O peixe chegava à aldeia com vários dias de gelo e em caixas de madeira num carro de burro com várias centenas de moscas a segui-lo.
Sardinhas, carapaus e às vezes cação e a seguir à época das feiras o tradicional peixe seco.
O restante era gastronomia adaptada com o que estava disponível.
Lembro-me de o meu pai ter comprado um frigorífico que ainda esteve ali parado um ano até consegui ter eletricidade.
Fiz muito trabalho de casa e li muito livro à luz do candeeiro a petróleo ou da lamparina de azeite.
O meu primeiro iogurte comi com 10 aninhos e bananas era quando a minha mãe ia a Serpa que comprava na Ti Maria Do Pau uma loja que ficava junto à paragem da camioneta.
Dormi ainda muito tempo num colchão de palha e mais tarde de lã e por fim de esponja ...as molas vieram uns anos depois.
Comi muito peixe apanhado por mim, pássaros fritos que era eu que matava, pernas de rã, ouriços, tudo era alimento e uma ajuda em casa.
Os meus avós maternos lembro-me bem ainda tinham uma parte do chão da casa em terra batida com ocre vermelho, de resto imperava as baldosas de barro.
Muita coisa mudou para melhor.
Viveu-se muito mal no pós 25 de abril e eu imagino as dificuldades do pré 25 de abril.
Então veio o começo do êxodo e começaram a partir agora um depois outro um grupo e o destino era principalmente França no início e mais tarde Suiça e começou uma história de busca de uma vida melhor.
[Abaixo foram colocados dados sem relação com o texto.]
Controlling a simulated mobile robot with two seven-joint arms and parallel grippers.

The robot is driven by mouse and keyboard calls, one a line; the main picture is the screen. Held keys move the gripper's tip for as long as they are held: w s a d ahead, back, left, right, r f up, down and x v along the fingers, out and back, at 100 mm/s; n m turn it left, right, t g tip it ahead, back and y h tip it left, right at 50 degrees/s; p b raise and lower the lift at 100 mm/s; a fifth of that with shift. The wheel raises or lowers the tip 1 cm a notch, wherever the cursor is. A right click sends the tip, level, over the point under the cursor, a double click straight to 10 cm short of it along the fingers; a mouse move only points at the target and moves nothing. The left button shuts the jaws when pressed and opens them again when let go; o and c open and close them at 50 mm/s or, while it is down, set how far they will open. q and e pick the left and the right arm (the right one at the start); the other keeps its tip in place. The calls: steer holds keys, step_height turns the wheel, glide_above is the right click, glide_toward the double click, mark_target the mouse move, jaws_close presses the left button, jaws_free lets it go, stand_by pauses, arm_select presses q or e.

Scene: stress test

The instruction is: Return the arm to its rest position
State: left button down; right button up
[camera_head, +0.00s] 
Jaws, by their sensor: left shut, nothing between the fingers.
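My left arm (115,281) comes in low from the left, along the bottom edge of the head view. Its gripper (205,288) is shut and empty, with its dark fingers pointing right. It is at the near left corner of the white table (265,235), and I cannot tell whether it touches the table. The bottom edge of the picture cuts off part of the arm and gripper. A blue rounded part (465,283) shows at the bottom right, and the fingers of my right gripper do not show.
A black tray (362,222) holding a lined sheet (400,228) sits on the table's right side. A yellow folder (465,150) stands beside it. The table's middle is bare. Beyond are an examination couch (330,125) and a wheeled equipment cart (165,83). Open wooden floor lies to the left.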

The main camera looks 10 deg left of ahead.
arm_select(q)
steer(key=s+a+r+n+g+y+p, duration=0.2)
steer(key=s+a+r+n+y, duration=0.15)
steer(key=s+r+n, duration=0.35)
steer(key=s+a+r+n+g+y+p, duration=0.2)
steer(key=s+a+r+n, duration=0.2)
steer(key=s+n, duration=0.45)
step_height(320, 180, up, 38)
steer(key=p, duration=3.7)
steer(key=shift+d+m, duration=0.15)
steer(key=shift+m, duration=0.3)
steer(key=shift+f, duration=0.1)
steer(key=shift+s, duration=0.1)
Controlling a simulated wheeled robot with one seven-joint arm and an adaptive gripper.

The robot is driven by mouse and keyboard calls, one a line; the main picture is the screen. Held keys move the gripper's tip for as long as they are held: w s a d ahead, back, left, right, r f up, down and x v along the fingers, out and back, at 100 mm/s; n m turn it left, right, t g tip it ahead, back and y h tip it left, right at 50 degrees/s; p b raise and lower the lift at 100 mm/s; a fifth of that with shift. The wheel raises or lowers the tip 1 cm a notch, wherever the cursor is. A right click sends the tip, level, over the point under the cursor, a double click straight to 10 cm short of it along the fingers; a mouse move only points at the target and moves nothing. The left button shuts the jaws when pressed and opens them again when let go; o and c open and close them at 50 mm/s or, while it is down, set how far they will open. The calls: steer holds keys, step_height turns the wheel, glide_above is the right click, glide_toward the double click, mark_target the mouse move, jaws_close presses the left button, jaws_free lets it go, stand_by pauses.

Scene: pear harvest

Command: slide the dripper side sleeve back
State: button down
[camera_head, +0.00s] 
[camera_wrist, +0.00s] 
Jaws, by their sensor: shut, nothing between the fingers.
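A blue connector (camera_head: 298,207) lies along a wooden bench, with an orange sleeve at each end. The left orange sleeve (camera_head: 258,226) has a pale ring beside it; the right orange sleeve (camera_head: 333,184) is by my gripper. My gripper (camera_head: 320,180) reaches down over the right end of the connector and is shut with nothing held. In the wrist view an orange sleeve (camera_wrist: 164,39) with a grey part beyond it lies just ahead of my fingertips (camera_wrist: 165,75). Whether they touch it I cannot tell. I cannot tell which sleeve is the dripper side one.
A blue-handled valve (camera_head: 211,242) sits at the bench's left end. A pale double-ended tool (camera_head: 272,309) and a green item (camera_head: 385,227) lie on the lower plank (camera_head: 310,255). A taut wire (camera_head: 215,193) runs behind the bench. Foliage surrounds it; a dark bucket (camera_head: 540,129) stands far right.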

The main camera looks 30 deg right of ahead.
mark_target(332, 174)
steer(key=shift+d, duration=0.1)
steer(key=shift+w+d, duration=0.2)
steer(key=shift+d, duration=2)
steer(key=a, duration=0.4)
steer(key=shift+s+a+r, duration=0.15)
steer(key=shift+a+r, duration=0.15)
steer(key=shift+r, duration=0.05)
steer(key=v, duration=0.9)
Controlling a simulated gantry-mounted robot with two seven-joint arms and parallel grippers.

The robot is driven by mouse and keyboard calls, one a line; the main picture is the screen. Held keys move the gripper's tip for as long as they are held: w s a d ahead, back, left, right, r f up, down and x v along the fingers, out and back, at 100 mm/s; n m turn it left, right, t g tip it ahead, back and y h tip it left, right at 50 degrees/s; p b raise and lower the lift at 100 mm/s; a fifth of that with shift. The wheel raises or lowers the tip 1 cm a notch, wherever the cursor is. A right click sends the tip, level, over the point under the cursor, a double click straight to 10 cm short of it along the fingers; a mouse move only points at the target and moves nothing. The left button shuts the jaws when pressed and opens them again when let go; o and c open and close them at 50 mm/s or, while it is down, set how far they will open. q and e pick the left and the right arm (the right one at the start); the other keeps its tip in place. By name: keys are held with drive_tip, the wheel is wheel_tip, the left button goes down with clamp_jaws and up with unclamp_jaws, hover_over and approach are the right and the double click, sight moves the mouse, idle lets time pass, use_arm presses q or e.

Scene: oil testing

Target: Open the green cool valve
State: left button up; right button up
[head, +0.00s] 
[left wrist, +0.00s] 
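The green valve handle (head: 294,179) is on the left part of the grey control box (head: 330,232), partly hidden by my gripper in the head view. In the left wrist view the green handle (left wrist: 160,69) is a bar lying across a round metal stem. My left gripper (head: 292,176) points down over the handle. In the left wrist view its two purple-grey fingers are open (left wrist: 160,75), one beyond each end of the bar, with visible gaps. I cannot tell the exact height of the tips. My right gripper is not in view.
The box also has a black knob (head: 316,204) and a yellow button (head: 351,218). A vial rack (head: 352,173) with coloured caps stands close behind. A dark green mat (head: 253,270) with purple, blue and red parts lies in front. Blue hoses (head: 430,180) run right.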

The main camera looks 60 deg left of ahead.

Aos poucos veio a eletricidade o saneamento básico os confortos mas foram-se as pessoas.
Vivemos melhor hoje é um facto, mas ficámos desprovidos de gentes que trocaram progressivamente estas terras por outras que lhes ofereceram uma melhor vida.
Hoje na maioria dos casos nasce-se aqui, vai-se lá para fora toda uma vida e vem-se morrer à terra, pois poucos são os que regressam em meia idade a maioria tenta voltar reformada.
Nunca saberemos como seria se o capitão não tivesse ocupado o Terreiro do Paço ... se tivéssemos seguido outro caminho,imaginamos que seria pior e é tudo.
A minha geração viveu a mudança e o progresso vertiginoso, foi-se adaptando a tudo ...."
Texto entre aspas de Francisco Almeida.